Orphée aux Enfers Hackney Empire

Orphée aux Enfers

5
Reviewer's Rating

If I could give this production six stars I would. It is an absolute joy. It is a bit ramshackle – the scenery probably cost 1% of the budget for the latest blockbuster co-production at Covent Garden. The singers are students from the RAM opera course and some show signs that they are still learning their trade. But for sheer musical and comedic impact – for collective joie de vivre – this is a show that puts some of the recent big house productions in the shade. What a pity that it is only on for four nights.

First performed in 1858, Orphee aux Enfers was a success with audiences but not with the critics who thought it indecent and a profanation of classical myth. It parodies the story of Orpheus and Eurydice – instead of suffering a tragic death on her wedding day, Eurydice is only too happy to get away from her boring husband and is keen to sample the delights of hell in the company of the dashing Pluto. The gods on Olympus are fed up with the bland diet of nectar and ambrosia and, when “Public Opinion” forces Jupiter and a very reluctant Orpheus to head down to hell to rescue Eurydice, the gods insist on accompanying them “for the outing”. Total nonsense, of course, but in the hands of director Martin Duncan and the splendid band of singers and players the plot is the launching pad for lots of good jokes and some superb music, orchestral and vocal.

There are two casts alternating on the four nights. I was lucky enough to see Alys Roberts as Eurydice. She was brilliant, singing her arias in Parisian French and speaking her dialogue in an accent from the wrong end of Cardiff Bay. This young singer sang like a lark, reached the highest notes with aplomb and has real gift for comedy. Her Orpheus was the young Siberian tenor Mikhail Shepelenko, singing with sweetness and charm, and whose dedication to his art, even when Eurydice snipped the strings on his lyre, was admirable. There were so many lovely cameo roles that it seems unfair to pick out any in a short review like this but I have to praise Dominic Bowe’s Jupiter. His buzzing duet with Eurydice when he chooses the form of a golden fly (bull, swan, and shower of gold being old hat) and slips in through a keyhole to attempt a seduction was a comic highlight of the show.
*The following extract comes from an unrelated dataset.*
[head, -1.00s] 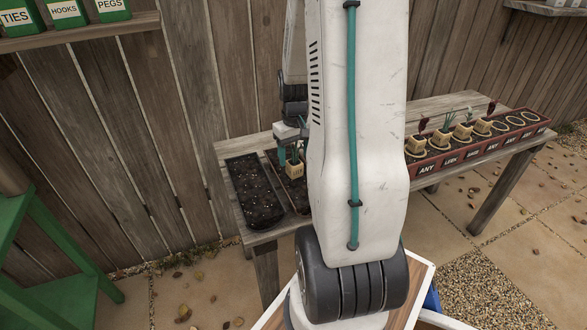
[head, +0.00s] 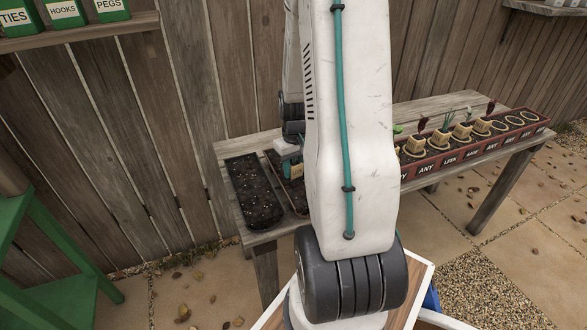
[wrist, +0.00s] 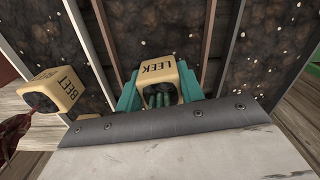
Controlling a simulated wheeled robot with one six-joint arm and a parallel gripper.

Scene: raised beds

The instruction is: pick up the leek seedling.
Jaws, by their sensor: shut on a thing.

And Helen Brackenbury did a fine turn as a Mary Whitehouse incarnation of Public Opinion.

But what made this show such a pleasure was the total commitment of the whole cast, soloists and chorus. As gods and devils, every last singer looked as if they were having a great time and this joyfulness really crossed the footlights to the audience. There are a few big choral moments and, when they came, the sound was bright and brilliant. The great set piece, when the Gods party with the devils in hell, which includes the galop infernal (better known today as the can-can) was every bit as enjoyable as versions I have seen with established stars and ten times the budget. I can only pay tribute to conductor Gareth Hancock, in his first year as director of the RAM opera course, for the way he prepared and controlled this brilliant evening. For those of us who are a bit jaded by the occasional tendency of the big companies to take themselves a little too seriously and by the unpredictable divas who don’t turn up for dress rehearsals, this was an evening to remind us why opera at its simple best can be so superb.